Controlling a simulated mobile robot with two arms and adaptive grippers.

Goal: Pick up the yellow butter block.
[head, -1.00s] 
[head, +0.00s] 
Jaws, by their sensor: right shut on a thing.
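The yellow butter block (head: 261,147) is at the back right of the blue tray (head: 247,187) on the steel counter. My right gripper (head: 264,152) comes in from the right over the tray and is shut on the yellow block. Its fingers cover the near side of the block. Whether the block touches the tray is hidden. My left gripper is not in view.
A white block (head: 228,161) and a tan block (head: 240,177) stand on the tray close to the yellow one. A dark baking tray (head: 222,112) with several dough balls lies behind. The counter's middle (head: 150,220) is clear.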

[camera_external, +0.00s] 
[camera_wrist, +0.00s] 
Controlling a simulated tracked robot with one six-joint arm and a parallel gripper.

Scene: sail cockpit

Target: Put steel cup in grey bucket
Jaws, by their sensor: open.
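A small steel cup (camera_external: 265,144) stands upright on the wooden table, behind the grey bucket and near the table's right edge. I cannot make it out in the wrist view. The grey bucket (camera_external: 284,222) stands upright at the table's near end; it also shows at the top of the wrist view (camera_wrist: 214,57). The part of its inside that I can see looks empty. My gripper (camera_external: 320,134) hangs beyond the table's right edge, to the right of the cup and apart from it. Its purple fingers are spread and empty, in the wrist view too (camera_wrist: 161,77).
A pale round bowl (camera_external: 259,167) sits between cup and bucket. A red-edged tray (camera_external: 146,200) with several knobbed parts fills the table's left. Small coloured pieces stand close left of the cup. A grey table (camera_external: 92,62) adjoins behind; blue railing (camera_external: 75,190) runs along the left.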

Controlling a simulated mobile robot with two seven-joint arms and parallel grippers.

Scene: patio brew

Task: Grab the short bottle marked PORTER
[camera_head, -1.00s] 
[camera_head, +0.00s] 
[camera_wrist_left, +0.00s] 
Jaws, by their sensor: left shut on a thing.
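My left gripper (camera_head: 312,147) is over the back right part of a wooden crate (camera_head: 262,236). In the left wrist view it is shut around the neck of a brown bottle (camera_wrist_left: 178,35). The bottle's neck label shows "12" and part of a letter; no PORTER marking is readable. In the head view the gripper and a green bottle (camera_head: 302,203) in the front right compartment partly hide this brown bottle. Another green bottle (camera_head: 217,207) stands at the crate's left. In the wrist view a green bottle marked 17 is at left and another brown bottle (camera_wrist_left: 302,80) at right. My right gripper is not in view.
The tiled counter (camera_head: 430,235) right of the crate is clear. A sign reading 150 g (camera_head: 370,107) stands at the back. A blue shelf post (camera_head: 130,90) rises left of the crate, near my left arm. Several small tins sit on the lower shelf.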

INSTRUCTIONS TO FOLLOW. Your task is to reproduce exactly the lines beginning at the line containing "[camera_wrist, +0.00s]" and ending at the line containing "Target: Put steel cup in grey bucket", inclusive.

ANSWER.
[camera_wrist, +0.00s] 
Controlling a simulated tracked robot with one six-joint arm and a parallel gripper.

Scene: sail cockpit

Target: Put steel cup in grey bucket

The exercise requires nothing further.